— Work to do —
Go through the lines below. Copy those with "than".

## begin Input for this task

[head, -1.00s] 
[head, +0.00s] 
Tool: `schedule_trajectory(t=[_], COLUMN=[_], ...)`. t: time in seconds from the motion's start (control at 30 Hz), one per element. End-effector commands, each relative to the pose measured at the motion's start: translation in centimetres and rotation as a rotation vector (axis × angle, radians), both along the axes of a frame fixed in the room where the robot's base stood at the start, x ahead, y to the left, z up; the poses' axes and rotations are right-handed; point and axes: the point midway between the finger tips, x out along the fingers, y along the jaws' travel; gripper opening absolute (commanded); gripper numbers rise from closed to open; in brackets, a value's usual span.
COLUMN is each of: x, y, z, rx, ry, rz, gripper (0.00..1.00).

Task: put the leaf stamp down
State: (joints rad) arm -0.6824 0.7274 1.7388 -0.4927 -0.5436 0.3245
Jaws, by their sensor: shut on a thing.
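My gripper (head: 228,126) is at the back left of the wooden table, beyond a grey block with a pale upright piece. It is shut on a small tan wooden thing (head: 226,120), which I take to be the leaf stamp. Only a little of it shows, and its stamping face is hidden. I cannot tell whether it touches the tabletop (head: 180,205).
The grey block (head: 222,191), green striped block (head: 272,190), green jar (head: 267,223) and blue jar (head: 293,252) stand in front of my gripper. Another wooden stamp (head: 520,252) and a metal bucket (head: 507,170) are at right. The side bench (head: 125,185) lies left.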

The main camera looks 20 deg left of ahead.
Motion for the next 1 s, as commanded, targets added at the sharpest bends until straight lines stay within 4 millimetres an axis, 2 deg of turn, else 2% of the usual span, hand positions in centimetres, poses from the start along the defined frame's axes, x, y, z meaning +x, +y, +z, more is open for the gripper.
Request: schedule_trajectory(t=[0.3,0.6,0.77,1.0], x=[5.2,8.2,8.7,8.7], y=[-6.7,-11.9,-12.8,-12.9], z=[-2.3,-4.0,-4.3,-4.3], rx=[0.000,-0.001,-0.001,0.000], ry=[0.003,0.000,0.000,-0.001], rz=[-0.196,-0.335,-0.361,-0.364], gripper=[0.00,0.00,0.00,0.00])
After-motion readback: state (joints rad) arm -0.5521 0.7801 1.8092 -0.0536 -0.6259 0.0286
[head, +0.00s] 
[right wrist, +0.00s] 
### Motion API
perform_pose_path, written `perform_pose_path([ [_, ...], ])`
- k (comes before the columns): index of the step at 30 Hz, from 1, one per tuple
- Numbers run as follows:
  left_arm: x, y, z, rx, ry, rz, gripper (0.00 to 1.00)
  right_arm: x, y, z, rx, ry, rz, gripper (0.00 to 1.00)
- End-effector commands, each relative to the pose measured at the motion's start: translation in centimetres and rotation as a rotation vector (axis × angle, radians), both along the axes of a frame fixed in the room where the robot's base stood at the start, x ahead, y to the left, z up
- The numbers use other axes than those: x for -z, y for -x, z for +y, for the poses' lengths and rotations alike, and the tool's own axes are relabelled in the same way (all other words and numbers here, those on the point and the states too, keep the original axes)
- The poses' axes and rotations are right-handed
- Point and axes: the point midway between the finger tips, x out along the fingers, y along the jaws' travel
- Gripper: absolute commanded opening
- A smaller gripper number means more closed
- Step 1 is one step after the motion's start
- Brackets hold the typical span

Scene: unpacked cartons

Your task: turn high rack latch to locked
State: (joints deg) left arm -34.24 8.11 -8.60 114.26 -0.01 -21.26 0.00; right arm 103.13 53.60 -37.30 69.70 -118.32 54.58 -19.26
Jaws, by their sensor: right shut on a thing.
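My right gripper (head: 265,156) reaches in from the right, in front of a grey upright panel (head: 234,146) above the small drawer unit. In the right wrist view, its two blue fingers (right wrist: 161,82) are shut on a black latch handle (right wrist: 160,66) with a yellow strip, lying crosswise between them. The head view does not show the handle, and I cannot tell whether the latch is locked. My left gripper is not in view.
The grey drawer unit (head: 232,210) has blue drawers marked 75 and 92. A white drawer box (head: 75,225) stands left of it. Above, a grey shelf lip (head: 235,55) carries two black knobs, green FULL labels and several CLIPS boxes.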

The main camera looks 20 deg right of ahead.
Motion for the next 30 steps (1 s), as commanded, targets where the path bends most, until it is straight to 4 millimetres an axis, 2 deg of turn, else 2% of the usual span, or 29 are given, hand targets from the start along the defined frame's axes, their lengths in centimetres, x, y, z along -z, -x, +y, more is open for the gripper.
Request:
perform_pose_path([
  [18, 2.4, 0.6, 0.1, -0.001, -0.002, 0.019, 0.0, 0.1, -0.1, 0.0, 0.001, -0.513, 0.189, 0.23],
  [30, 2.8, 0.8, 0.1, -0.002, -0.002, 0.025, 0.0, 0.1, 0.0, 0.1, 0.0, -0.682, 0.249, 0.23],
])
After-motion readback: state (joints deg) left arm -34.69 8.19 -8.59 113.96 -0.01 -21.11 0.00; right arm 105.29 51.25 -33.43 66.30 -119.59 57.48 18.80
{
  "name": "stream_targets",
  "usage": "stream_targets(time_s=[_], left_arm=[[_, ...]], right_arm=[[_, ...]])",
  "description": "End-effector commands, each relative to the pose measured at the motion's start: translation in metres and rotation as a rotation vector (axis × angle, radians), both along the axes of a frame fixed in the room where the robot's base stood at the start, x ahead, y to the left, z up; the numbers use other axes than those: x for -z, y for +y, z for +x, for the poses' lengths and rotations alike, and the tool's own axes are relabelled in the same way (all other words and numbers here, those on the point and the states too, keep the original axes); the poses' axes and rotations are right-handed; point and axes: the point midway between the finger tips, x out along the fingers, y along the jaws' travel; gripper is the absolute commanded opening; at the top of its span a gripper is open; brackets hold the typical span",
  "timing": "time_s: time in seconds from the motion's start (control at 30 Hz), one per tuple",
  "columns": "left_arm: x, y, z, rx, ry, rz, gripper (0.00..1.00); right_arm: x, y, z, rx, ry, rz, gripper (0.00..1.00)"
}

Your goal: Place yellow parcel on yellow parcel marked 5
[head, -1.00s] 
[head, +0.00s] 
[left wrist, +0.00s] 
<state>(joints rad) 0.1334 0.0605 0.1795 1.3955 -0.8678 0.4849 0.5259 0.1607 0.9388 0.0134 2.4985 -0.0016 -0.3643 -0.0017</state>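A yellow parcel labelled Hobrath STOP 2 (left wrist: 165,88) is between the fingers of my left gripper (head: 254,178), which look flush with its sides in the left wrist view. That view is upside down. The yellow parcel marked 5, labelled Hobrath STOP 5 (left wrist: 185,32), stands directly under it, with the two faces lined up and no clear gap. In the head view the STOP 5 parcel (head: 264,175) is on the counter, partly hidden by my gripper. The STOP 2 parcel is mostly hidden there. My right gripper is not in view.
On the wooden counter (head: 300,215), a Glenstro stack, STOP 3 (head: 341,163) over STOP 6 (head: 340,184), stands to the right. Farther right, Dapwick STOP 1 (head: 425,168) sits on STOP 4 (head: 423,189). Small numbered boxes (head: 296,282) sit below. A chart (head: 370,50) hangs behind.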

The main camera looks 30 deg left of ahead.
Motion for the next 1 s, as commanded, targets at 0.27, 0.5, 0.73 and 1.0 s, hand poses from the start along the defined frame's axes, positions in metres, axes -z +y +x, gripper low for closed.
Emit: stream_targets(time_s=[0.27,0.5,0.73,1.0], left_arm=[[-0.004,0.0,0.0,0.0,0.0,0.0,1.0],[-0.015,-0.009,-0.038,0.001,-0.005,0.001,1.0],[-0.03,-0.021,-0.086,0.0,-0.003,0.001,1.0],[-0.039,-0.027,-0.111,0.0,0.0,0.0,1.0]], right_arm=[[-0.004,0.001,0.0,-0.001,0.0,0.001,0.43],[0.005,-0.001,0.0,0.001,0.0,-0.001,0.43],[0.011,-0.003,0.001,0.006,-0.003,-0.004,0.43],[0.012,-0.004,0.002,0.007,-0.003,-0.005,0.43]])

## end Input for this task

— Response to this task —
- The numbers use other axes than those: x for -z, y for -x, z for +y, for the poses' lengths and rotations alike, and the tool's own axes are relabelled in the same way (all other words and numbers here, those on the point and the states too, keep the original axes)
  "description": "End-effector commands, each relative to the pose measured at the motion's start: translation in metres and rotation as a rotation vector (axis × angle, radians), both along the axes of a frame fixed in the room where the robot's base stood at the start, x ahead, y to the left, z up; the numbers use other axes than those: x for -z, y for +y, z for +x, for the poses' lengths and rotations alike, and the tool's own axes are relabelled in the same way (all other words and numbers here, those on the point and the states too, keep the original axes); the poses' axes and rotations are right-handed; point and axes: the point midway between the finger tips, x out along the fingers, y along the jaws' travel; gripper is the absolute commanded opening; at the top of its span a gripper is open; brackets hold the typical span",

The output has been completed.